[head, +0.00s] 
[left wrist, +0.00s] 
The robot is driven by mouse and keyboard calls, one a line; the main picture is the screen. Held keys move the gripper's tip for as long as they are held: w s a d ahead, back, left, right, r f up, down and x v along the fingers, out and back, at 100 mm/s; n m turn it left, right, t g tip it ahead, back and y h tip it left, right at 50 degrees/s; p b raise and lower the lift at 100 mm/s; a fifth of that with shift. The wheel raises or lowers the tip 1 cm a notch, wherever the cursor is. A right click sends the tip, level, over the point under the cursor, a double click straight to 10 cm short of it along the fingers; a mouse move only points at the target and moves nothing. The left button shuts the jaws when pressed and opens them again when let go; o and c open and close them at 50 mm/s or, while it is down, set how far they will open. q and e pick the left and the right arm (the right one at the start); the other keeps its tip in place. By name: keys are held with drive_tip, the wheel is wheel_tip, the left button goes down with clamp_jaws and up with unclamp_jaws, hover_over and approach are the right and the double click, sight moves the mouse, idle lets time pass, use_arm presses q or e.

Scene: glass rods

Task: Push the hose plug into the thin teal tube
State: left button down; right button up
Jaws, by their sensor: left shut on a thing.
────────────────────────────────────────
Scan the material above. Copy each line that holds the word "down".

The robot is driven by mouse and keyboard calls, one a line; the main picture is the screen. Held keys move the gripper's tip for as long as they are held: w s a d ahead, back, left, right, r f up, down and x v along the fingers, out and back, at 100 mm/s; n m turn it left, right, t g tip it ahead, back and y h tip it left, right at 50 degrees/s; p b raise and lower the lift at 100 mm/s; a fifth of that with shift. The wheel raises or lowers the tip 1 cm a notch, wherever the cursor is. A right click sends the tip, level, over the point under the cursor, a double click straight to 10 cm short of it along the fingers; a mouse move only points at the target and moves nothing. The left button shuts the jaws when pressed and opens them again when let go; o and c open and close them at 50 mm/s or, while it is down, set how far they will open. q and e pick the left and the right arm (the right one at the start); the other keeps its tip in place. By name: keys are held with drive_tip, the wheel is wheel_tip, the left button goes down with clamp_jaws and up with unclamp_jaws, hover_over and approach are the right and the double click, sight moves the mouse, idle lets time pass, use_arm presses q or e.
State: left button down; right button up

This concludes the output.